Jane receives an offer from Leona Helmsley, yes “the Queen of Mean” Leona Helmsley of Helmsley Hotels, to market the Helmsley motels. Jane would have her own advertising agency.  Leona offers to help Jane get lots of other clients. 

At home that night Jane asked her husband Michael what he thought.  He said what do you have to lose and she agreed.  End of discussion.  In hindsight:
Few men would make a big decision like changing jobs without checking with their Old Boy network.  Women still don’t have that instinctive reaction, nor do we have as good an Old Girl network.  We’re getting better, but we’re not there yet. (pg. 193)
Bottom Line:
I enjoyed this book especially its author Jane Maas.  Jane is warm, professional and likeable.  She seems honest.  She admits her book Adventures of an Advertising Women was a whitewashed memoir.  As president of a New York advertising agency she wrote the book to help attract new business.  In Mad Women she revisits clients and advertising campaigns mentioned in her previous book writing the truth this time.  She doesn’t come across as bitter even when describing the sexism and challenges she faced.

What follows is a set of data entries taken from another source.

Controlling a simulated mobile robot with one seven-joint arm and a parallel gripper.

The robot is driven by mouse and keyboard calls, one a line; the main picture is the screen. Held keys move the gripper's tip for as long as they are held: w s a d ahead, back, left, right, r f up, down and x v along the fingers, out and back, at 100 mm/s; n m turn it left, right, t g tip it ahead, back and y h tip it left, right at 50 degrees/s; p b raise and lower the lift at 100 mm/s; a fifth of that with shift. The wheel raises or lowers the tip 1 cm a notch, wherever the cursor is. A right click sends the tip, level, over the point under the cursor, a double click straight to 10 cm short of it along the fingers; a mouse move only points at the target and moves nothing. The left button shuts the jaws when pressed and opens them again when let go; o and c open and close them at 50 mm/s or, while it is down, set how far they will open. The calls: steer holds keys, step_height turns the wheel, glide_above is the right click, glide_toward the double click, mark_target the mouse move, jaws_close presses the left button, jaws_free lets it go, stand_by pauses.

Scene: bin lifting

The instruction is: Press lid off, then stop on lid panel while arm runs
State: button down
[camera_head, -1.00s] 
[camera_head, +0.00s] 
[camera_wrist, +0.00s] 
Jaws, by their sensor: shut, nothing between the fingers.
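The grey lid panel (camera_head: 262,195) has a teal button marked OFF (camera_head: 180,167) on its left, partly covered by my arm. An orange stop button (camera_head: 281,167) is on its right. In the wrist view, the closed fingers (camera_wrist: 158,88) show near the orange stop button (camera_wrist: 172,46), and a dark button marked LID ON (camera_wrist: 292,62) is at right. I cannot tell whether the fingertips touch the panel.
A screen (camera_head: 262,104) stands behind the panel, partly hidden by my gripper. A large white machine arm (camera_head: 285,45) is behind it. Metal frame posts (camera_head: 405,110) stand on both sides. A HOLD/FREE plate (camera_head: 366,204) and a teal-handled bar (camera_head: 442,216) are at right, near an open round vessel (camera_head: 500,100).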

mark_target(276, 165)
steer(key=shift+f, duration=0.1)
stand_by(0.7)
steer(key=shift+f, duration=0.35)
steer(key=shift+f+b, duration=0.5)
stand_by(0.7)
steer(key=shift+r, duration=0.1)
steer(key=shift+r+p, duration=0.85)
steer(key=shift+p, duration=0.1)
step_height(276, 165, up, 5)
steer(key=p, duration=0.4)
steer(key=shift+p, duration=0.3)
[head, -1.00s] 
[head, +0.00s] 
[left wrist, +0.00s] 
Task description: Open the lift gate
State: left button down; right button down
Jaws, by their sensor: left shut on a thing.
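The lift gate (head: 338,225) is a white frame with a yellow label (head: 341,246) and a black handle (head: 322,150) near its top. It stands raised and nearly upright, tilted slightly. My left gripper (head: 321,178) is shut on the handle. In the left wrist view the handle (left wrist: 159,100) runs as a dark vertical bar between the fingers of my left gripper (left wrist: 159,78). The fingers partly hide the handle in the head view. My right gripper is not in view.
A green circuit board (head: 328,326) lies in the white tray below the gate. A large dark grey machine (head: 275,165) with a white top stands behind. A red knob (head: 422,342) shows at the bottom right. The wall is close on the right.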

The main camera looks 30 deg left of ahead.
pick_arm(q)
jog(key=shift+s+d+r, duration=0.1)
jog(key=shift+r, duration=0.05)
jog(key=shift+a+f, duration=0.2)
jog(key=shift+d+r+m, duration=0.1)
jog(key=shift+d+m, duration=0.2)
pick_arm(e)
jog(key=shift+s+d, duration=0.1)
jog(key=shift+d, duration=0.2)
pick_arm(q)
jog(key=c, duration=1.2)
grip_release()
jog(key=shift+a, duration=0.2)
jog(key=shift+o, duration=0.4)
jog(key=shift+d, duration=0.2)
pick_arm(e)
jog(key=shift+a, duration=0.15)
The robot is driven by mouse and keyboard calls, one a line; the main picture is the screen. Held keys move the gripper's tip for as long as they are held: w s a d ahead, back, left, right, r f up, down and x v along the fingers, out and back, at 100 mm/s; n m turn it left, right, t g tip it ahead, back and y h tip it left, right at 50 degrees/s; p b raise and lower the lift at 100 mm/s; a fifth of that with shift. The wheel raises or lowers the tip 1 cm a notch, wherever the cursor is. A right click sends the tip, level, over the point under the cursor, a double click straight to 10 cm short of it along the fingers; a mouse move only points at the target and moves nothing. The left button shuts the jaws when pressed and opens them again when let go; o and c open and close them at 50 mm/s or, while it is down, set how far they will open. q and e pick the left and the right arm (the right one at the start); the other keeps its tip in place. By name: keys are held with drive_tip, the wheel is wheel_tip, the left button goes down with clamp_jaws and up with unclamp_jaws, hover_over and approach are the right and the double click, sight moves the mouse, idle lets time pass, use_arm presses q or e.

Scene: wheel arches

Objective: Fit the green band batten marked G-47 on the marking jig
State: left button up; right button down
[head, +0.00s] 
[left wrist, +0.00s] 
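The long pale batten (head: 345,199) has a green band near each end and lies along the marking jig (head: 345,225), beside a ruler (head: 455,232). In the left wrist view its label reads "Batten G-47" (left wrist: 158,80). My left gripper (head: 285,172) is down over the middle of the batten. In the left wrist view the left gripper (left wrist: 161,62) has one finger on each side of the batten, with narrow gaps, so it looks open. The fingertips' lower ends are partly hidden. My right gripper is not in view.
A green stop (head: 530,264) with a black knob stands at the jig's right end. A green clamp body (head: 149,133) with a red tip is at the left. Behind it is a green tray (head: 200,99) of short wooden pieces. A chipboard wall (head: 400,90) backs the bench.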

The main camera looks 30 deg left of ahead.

Actually, she says she was having a wonderful time. 
If you watch Mad Men, are interested in advertising, life in the sixties, or successful career women, you may enjoy this book. I’ve left out Jane’s perspective on being a working mother and her take on where women are today, if interested you will have to read the book.

 *This is the third time I’ve read about career women getting help with their housekeeping. First Mary Kay Ash, then Lisa Bloom and now Jane Maas  I am beginning to believe them, a housekeeper is a necessity.